II. Merchant Responsibilities

  1. Merchant will pay Affiliate a “Commission” (Revenue Share) for each sale generated by a Customer being redirected to and making a purchase from Merchant’s website through a Qualified Link on the Affiliate’s website.
  2. Merchant is responsible for the actual transaction between the Customer and Merchant.
  3. It is the sole responsibility of Merchant to collect, report and remit all taxes to the correct tax authority for all business transactions, sales or revenue stemming from the sales of the Merchant’s merchandise.
  4. Merchant does not sell to or ship merchandise to Customers outside of the continental United States.
  5. Merchant does not sell to or ship merchandise to Customers under the age of 21.
  6. Merchant does not sell to or ship merchandise containing any THC (Delta-7/8/9/10) to any person or business in the following states:

    Alaska, Arizona, California, Colorado, Connecticut, Delaware, Idaho, Iowa, Michigan, Minnesota*,
    Mississippi, Montana, New York, North Dakota, Oregon, Rhode Island, Utah, Vermont, and Washington.
    * In Minnesota, products containing THC are limited to 5mg THC per serving / 50mg THC per package.

III. Commissions (Revenue Share)

In exchange for your display of any Merchant Promotional Materials with Qualified Links, and for your compliance with the Terms and Conditions of this Agreement, we will pay the Affiliate a “commission” on each product sold to a Customer that accesses Merchant’s website through a link on Affiliate’s website.

We currently offer the following commission rates:

40% Commission: This is the Program default commission rate.

50% Commission: This commission rate is available by request to high-volume affiliates.
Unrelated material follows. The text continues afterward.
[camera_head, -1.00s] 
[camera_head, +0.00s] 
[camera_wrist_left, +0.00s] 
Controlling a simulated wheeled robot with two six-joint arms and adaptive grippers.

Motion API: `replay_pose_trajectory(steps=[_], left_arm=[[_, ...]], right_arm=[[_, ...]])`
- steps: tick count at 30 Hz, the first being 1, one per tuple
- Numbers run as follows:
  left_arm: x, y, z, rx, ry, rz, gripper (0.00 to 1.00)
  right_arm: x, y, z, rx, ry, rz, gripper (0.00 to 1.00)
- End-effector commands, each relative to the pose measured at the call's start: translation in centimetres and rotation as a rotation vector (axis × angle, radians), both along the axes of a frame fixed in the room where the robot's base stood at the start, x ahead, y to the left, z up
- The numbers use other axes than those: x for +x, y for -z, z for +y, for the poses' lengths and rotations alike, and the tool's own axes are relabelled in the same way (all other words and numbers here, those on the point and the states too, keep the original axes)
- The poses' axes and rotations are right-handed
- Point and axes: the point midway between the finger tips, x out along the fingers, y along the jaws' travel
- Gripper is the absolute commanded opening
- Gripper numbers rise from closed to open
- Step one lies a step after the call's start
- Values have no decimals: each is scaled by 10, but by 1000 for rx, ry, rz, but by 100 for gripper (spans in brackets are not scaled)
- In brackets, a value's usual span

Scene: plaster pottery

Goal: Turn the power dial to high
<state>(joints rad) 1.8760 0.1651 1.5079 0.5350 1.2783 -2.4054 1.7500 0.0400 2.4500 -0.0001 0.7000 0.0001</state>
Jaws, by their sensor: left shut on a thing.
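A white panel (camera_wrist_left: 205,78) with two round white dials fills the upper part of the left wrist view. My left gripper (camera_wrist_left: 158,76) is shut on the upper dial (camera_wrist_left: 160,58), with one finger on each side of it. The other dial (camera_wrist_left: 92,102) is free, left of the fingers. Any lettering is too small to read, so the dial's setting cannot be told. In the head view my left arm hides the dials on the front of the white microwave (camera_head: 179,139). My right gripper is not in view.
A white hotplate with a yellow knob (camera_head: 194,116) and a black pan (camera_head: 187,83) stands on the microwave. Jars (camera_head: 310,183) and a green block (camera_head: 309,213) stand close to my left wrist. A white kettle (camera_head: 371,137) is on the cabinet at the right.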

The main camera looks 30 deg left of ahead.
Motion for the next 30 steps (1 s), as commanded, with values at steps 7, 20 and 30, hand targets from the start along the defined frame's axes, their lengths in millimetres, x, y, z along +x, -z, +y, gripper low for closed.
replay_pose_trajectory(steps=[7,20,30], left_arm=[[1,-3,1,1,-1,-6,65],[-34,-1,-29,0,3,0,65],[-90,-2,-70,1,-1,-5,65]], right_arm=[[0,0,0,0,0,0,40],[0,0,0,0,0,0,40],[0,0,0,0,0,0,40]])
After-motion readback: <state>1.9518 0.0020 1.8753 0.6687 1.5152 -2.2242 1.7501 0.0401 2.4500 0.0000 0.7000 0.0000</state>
We define a ‘high-volume’ affiliate as an affiliate that can generate on average 150 transactions per month.

25% Lifetime Commission: This commission rate is available by request. Commissions will be payable on all transactions, including transactions that result from repeat purchases, enrollment in the Insider Program (recurring shipments), email campaigns, etc.

  1. Merchant shall keep accurate and up-to-date records of the data used to determine the total amount of Commissions owed to Affiliate. Affiliate shall be given reasonable access to these records upon request, and is available through the affiliate area on their member page. Any discrepancy between the amount of Commissions owed according to these records, and the actual amount of Commissions paid to Affiliate in any period or periods shall be rectified by Company within 14 days of discovering such discrepancy.
  2. Commissions are held for a period of 7 days from the end of the pay period to protect the Company in the event of any fraud that may occur. The payment period ends on the last day of the month.
  3. If on any Commission Payment Date, the amount of total Commissions accrued and payable to Affiliate is less than $50.00, then such accrued and payable balance shall be held over to the following month, and paid together with the Commissions due for that month.
  4. In the event that Affiliate materially breaches this Agreement and Company terminates this Agreement within 30 days of such breach, then any accrued and payable Commissions owing to Affiliate shall be forfeited, and Company shall not be obligated to pay such Commissions to Affiliate.

IV. Payments

  1. Commission payments will be made by ACH (bank transfer) between Merchant’’s Bank and Affiliate’s Bank.
  2. All payments will be made in U.S. Dollars only.
  3. Minimum payout of $50.00.

 


TERMS AND CONDITIONS

These Terms and Conditions (rules) apply to you if you want to be part of Sibedee Inc.'s Affiliate Program.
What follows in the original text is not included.